• [SUPPLIED DATA]
☆ ☆ ☆ ☆ ☆ ☆ ☆

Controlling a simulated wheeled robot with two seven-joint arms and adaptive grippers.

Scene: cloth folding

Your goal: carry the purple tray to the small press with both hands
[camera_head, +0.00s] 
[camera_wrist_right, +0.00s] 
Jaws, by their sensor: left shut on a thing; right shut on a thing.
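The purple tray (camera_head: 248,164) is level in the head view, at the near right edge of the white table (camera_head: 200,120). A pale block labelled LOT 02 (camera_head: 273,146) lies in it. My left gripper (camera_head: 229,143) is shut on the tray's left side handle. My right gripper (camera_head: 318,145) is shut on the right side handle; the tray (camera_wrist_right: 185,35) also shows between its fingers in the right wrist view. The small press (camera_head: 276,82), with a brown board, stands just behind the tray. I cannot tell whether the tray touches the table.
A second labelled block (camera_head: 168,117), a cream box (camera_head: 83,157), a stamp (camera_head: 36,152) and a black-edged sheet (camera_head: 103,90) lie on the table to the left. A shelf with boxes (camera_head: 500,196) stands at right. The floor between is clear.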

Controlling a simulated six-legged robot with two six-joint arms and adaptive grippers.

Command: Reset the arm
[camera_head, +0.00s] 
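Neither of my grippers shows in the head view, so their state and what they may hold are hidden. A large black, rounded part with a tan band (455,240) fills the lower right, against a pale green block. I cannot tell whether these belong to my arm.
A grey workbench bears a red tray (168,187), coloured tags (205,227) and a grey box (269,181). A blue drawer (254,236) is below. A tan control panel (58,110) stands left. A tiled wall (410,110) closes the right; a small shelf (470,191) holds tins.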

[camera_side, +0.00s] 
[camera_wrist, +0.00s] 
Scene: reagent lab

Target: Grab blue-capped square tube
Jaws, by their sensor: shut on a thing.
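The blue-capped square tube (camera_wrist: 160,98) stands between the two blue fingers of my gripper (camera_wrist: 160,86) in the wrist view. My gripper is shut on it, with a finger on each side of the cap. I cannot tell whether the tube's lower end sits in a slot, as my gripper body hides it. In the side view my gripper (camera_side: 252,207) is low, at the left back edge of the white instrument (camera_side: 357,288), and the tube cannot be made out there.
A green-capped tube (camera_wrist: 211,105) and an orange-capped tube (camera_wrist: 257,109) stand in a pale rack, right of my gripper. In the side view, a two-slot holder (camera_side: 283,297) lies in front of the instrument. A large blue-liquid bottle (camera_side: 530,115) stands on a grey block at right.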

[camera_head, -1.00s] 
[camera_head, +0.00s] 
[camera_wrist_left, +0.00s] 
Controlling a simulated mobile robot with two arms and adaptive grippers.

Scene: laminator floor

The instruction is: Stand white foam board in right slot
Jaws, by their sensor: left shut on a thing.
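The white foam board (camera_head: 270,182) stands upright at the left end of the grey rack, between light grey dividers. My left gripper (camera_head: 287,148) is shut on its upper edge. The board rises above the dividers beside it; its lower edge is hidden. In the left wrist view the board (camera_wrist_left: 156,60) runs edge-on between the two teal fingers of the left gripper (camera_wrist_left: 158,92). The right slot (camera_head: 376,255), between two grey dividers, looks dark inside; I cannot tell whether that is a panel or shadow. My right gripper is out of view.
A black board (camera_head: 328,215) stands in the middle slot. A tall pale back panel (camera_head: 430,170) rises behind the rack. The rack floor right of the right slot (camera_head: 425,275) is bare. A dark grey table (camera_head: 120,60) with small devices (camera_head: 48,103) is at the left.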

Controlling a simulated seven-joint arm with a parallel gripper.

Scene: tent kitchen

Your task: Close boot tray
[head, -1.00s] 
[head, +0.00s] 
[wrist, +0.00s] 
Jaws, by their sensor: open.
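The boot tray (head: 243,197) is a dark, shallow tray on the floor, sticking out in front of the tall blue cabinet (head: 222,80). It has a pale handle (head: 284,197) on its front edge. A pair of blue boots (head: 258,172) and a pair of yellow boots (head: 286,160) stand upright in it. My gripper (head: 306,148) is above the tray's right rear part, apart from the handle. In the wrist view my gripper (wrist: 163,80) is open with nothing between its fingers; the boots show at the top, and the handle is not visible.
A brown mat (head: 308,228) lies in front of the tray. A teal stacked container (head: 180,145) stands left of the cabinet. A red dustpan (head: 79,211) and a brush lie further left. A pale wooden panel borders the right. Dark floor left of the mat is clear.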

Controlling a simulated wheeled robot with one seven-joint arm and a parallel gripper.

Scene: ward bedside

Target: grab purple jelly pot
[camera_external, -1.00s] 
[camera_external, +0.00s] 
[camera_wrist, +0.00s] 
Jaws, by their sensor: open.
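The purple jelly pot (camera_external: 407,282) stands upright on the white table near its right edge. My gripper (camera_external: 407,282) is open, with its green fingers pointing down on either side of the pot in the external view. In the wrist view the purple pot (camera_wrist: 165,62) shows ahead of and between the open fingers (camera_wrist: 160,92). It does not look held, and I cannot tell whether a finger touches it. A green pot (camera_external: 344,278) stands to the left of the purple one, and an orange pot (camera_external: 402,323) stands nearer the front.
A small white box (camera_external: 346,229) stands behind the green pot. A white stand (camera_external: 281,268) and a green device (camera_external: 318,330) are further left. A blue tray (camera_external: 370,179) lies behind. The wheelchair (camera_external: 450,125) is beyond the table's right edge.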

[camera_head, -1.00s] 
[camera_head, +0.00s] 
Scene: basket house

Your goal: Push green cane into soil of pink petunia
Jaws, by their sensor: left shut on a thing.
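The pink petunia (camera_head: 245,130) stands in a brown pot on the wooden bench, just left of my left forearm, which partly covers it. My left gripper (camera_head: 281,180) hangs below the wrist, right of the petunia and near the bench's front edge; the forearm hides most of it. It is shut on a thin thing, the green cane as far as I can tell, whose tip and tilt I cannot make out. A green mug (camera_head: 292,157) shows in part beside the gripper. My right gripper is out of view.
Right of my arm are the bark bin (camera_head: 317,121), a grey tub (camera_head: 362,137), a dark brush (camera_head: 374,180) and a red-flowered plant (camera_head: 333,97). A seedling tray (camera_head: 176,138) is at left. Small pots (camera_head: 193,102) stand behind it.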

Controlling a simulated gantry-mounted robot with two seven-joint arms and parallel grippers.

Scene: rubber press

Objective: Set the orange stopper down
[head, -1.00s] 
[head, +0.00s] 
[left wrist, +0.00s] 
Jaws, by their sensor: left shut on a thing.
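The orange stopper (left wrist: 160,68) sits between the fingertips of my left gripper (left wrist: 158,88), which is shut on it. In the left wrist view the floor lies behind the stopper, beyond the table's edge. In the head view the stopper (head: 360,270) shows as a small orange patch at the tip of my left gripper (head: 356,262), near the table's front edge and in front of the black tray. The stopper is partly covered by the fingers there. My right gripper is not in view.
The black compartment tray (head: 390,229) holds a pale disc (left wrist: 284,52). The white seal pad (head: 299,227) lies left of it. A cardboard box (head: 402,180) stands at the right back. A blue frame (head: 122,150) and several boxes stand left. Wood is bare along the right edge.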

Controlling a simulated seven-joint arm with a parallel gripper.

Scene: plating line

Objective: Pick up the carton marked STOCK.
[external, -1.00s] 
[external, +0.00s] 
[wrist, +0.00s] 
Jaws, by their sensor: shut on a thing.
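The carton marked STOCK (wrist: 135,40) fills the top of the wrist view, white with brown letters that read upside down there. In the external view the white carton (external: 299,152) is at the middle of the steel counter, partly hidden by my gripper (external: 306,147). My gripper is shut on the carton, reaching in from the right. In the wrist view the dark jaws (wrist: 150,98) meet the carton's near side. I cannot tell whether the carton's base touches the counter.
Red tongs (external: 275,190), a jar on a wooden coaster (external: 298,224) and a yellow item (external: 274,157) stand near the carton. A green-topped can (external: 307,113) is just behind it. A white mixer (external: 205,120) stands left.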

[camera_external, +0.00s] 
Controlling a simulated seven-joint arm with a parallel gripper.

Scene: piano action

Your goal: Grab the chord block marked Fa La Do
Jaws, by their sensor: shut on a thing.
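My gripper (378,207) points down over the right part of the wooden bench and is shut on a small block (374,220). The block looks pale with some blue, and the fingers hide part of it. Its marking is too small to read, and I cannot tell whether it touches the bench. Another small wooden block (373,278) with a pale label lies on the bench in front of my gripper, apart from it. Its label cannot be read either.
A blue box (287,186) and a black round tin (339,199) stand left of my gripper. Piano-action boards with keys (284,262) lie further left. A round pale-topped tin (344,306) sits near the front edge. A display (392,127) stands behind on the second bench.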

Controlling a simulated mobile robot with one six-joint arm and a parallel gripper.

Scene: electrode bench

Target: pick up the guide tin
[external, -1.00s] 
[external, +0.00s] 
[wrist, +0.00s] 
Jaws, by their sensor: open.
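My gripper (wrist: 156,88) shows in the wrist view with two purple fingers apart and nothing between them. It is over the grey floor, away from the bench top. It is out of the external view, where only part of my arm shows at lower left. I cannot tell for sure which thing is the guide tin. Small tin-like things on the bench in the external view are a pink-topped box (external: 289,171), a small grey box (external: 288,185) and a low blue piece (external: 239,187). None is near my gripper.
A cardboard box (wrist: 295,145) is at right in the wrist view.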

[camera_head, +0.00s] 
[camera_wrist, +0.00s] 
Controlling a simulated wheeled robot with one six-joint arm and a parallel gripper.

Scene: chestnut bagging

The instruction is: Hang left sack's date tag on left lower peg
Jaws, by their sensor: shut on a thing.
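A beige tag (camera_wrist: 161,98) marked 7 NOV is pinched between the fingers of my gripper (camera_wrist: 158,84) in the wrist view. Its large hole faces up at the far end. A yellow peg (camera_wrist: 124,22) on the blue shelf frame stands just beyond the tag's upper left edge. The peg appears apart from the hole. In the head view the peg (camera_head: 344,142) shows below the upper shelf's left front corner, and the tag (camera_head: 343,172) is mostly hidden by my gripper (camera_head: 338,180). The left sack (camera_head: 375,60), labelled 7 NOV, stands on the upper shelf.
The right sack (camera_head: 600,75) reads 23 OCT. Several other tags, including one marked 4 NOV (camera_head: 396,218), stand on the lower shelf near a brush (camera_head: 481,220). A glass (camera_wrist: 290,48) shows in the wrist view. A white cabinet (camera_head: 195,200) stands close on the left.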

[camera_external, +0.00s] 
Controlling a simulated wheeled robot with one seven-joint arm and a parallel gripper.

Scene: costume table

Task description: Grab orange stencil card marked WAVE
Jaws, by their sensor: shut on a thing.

☆ ☆ ☆ ☆ ☆ ☆ ☆

• [REQUEST] Write out a verbatim copy of the data, beginning with its first line and ending with the line that contains "[camera_wrist_right, +0.00s]".

• [RESULT OF THE TASK]
Controlling a simulated wheeled robot with two seven-joint arms and adaptive grippers.

Scene: cloth folding

Your goal: carry the purple tray to the small press with both hands
[camera_head, +0.00s] 
[camera_wrist_right, +0.00s] 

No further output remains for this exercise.